-- DATASET ROWS --
++++++++

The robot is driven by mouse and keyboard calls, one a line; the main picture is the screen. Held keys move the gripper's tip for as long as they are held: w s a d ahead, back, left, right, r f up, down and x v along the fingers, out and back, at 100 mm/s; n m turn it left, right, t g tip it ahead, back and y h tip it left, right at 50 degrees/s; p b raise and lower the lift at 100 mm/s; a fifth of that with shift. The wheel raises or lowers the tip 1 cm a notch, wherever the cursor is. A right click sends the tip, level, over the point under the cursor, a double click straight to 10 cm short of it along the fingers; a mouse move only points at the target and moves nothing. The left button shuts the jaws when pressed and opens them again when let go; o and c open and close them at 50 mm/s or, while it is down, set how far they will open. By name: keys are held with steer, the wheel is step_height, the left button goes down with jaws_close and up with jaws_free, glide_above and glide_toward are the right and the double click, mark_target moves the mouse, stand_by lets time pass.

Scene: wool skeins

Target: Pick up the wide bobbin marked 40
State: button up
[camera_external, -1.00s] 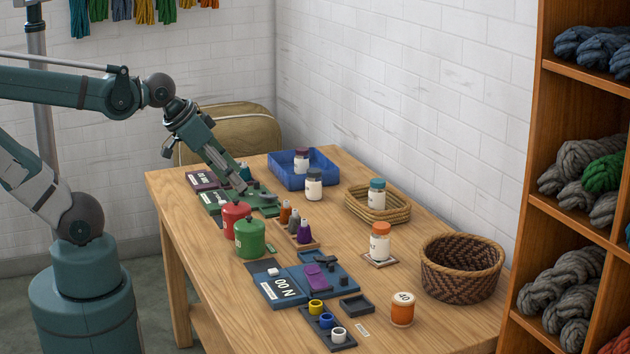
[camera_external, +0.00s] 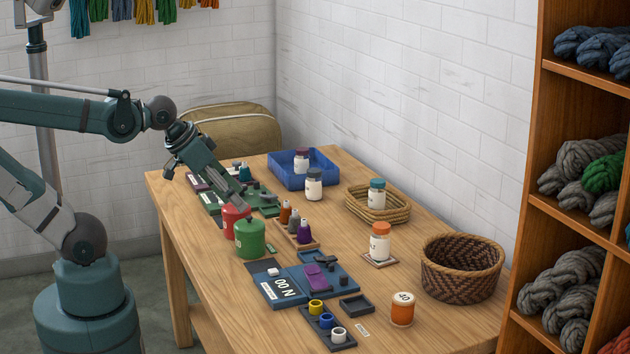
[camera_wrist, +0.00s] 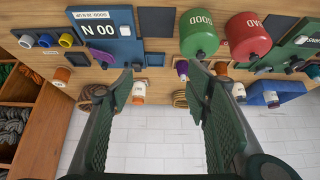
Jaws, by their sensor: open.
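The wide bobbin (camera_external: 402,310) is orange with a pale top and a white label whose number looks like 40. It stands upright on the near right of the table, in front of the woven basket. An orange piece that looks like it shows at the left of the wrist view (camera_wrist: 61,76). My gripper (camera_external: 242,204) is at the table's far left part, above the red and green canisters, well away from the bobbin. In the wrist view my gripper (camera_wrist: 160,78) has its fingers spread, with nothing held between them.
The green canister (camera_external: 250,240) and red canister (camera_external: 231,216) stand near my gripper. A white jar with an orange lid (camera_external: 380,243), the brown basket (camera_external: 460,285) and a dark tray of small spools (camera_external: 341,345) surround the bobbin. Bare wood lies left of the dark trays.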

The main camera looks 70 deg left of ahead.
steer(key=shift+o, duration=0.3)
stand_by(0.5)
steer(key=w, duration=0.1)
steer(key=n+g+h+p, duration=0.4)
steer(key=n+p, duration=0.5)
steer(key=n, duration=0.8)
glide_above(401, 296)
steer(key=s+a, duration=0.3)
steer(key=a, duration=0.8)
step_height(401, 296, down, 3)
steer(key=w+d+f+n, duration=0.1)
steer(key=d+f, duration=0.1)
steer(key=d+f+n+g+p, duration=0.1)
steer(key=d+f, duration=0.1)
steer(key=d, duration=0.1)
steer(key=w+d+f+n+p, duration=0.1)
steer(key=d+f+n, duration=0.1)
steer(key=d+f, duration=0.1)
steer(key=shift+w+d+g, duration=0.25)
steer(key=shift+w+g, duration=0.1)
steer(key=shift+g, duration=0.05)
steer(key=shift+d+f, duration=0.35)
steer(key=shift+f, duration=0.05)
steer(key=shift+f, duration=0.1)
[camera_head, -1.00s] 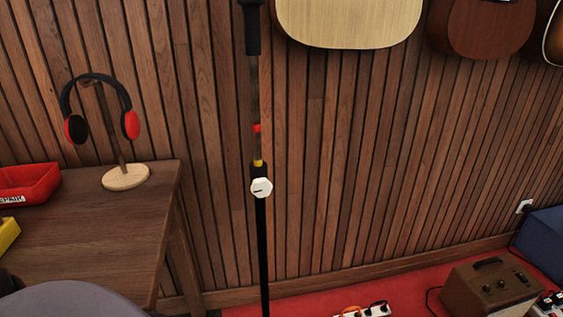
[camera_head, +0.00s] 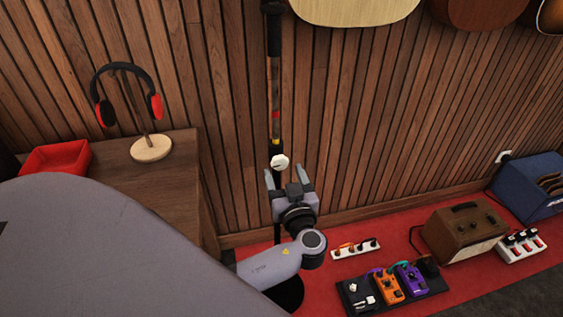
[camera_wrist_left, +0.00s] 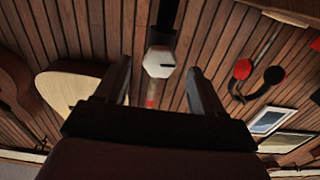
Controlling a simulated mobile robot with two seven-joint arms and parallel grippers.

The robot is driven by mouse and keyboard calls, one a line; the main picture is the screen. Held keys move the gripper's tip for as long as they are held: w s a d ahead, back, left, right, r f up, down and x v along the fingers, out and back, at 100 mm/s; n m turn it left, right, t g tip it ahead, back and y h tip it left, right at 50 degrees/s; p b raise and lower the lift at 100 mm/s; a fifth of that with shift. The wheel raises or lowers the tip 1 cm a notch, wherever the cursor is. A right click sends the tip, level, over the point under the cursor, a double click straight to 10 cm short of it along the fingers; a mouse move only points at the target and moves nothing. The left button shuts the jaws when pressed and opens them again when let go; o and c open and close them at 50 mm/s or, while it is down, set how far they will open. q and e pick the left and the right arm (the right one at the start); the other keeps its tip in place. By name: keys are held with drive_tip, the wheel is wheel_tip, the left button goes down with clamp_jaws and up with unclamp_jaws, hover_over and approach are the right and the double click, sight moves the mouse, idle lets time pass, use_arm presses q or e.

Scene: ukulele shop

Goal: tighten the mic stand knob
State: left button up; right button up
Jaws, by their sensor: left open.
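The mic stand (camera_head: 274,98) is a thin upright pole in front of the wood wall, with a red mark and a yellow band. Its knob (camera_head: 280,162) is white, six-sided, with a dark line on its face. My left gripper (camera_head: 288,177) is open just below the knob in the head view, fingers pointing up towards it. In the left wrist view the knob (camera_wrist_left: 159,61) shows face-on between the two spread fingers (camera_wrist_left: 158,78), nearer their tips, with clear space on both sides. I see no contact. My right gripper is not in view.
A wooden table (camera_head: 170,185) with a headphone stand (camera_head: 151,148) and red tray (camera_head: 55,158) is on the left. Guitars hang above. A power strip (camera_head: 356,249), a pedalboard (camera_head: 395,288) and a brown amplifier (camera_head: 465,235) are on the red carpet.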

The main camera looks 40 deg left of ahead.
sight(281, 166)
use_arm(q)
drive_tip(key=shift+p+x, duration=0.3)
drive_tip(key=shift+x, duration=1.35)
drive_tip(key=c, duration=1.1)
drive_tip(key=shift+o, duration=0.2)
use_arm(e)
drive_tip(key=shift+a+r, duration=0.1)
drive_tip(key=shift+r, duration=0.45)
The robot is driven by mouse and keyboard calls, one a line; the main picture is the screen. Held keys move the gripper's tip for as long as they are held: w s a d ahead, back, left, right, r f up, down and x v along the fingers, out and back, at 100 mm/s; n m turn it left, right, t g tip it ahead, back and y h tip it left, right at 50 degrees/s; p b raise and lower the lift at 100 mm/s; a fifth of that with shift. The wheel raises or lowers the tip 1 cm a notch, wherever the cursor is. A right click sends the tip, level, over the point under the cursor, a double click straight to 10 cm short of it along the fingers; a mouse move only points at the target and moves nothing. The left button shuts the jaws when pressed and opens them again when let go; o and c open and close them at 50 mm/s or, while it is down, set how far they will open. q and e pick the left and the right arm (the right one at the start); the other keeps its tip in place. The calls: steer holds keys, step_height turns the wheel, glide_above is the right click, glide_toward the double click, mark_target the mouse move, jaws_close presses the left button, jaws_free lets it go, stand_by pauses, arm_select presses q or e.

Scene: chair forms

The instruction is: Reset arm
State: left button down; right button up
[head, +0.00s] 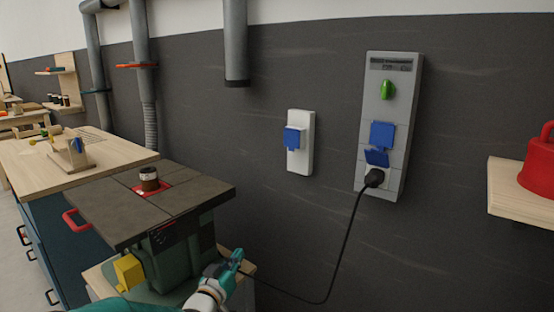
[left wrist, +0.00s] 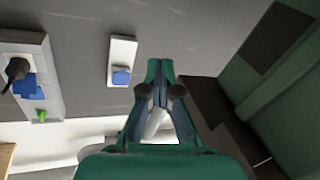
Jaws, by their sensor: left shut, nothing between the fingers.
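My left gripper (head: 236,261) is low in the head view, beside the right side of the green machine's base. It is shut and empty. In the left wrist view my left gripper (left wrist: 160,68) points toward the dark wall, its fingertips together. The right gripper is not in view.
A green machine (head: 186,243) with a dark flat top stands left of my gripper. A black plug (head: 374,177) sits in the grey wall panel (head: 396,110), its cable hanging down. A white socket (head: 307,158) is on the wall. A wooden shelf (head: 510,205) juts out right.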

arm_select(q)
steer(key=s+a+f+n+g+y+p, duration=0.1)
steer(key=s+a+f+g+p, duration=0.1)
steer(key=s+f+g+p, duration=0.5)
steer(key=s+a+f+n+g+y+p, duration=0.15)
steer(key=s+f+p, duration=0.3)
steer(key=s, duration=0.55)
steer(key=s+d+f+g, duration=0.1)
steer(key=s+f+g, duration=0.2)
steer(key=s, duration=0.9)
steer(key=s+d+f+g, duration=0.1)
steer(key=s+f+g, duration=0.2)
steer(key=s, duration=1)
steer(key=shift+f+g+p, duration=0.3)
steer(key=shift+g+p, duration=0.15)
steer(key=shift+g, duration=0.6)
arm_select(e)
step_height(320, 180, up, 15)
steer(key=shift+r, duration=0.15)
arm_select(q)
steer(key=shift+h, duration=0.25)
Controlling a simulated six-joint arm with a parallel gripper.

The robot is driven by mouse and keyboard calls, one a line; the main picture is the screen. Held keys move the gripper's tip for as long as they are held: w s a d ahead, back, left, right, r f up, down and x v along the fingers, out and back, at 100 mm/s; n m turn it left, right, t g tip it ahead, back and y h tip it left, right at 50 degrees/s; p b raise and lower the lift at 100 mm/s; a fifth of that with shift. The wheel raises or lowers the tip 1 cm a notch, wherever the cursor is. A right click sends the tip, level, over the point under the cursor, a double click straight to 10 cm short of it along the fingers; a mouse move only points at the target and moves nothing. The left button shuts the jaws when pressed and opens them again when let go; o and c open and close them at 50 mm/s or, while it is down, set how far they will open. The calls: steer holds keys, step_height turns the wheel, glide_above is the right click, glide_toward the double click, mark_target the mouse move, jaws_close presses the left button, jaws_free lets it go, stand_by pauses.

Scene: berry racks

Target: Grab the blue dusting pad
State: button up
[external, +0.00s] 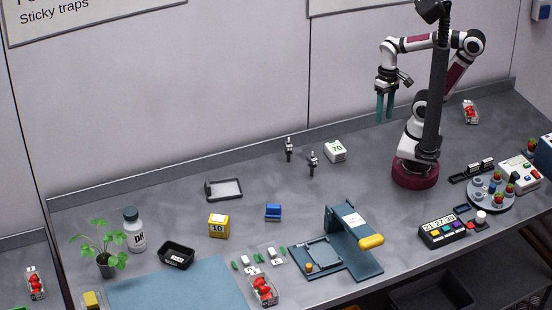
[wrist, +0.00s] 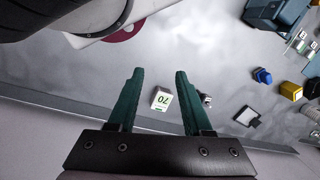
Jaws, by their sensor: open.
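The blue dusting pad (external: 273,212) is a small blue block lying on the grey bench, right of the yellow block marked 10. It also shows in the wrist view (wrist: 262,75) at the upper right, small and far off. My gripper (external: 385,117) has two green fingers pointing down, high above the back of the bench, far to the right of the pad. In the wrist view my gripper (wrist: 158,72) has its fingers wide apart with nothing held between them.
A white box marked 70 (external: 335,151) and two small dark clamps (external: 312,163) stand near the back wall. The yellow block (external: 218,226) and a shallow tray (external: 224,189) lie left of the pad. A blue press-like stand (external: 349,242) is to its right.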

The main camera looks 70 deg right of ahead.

++++++++

-- TASK DETAILS --
Copy out every line of the data that includes "joint".

-- SOLUTION BELOW --
Controlling a simulated mobile robot with two seven-joint arms and parallel grippers.
Controlling a simulated six-joint arm with a parallel gripper.

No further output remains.